Billionaire Brexiter Sir Jim Ratcliffe’s petrochemicals company Ineos has made an almost £500m profit thanks to soaring energy prices that are hammering struggling households.
Ineos UK E&P Holdings, the oil and gas division of Ratcliffe’s empire, reported a profit of £474m in 2021 compared with a loss of £226m in 2020, according to new filings at Companies House.
The company said it was benefiting from average gas prices rising by 264% to 91p per therm during the period. The prices are likely to have risen even higher since then.
It comes as the latest forecasts from energy consultants Auxilione suggested energy prices could go above £6,000 a year for the average household next year. Ofgem, the regulator, is expected to lift the price cap from £1,971 to £3,576 this week.
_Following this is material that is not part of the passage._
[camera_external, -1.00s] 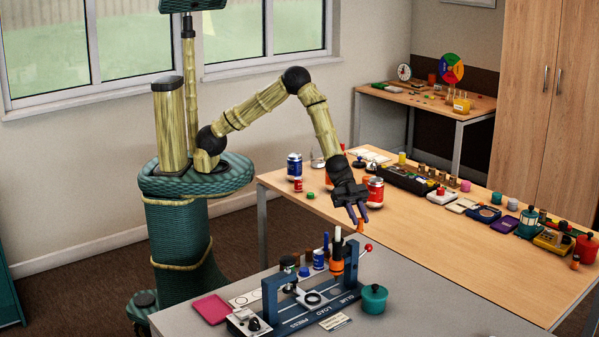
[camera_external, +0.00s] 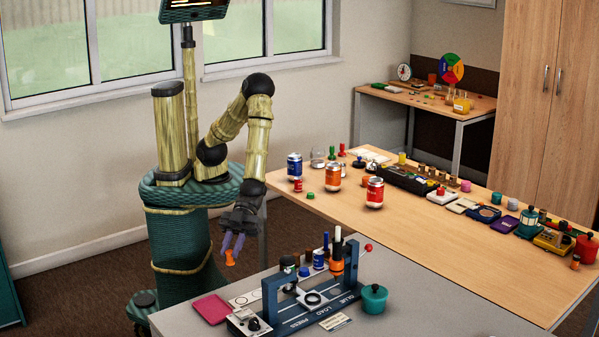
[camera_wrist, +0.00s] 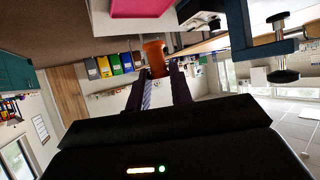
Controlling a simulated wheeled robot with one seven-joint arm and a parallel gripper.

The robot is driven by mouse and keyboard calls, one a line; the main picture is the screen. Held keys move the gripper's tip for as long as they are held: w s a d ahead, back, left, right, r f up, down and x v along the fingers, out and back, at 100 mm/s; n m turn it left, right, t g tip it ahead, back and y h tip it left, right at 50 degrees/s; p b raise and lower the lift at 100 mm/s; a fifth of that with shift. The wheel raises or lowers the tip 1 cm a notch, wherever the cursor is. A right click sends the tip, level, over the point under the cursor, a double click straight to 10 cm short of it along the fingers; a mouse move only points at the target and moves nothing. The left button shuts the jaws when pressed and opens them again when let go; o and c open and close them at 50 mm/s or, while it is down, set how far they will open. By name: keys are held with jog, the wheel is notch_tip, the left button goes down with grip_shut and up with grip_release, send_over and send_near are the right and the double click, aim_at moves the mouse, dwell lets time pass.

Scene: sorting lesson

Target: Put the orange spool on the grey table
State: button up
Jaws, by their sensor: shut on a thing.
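My gripper (camera_external: 233,244) is shut on the orange spool (camera_external: 230,258) and holds it in the air beside the back left of the grey table. In the wrist view the orange spool (camera_wrist: 154,58) sits between the fingertips, partly hidden by them. The grey table (camera_external: 192,330) is at the bottom of the outside view. The spool is apart from the tabletop, left of its back edge.
On the grey table stand a pink pad (camera_external: 211,308), a blue press (camera_external: 310,300), a teal pot (camera_external: 374,298) and several bottles. The wooden table (camera_external: 420,235) behind holds cans and many small items. The grey table's front left is bare.

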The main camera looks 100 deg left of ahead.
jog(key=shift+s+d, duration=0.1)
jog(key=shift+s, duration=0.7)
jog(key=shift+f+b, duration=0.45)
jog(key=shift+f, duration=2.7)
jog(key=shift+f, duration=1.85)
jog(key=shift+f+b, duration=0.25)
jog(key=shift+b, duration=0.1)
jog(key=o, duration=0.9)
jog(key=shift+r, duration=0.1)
Ratcliffe, who founded Ineos in 1998 and still owns about 60% of the firm, is one of the country’s richest people with an estimated £6bn fortune.
The billionaire – the son of a joiner and office manager, who was brought up in a council house near Manchester – moved to tax-free Monaco in 2020. It has been estimated that the move would have saved him £4bn in tax payments.
People who live in Monaco for at least 183 days a year do not pay any income or property taxes. Before he left for Monaco, Ratcliffe was the UK’s third highest individual taxpayer, paying £110m to the exchequer in 2017-18, according to the Sunday Times tax list.
His decision to quit Britain came soon after he was knighted by the Queen for “services to business and investment” and the UK voted to leave the European Union.
Ratcliffe, who last week expressed interest in buying Manchester United FC, was an ardent supporter of the leave campaign, declaring that the UK would thrive without red tape from Brussels.
He owns a mansion near Beaulieu in the New Forest, Hampshire, and two superyachts called Hampshire and Hampshire II.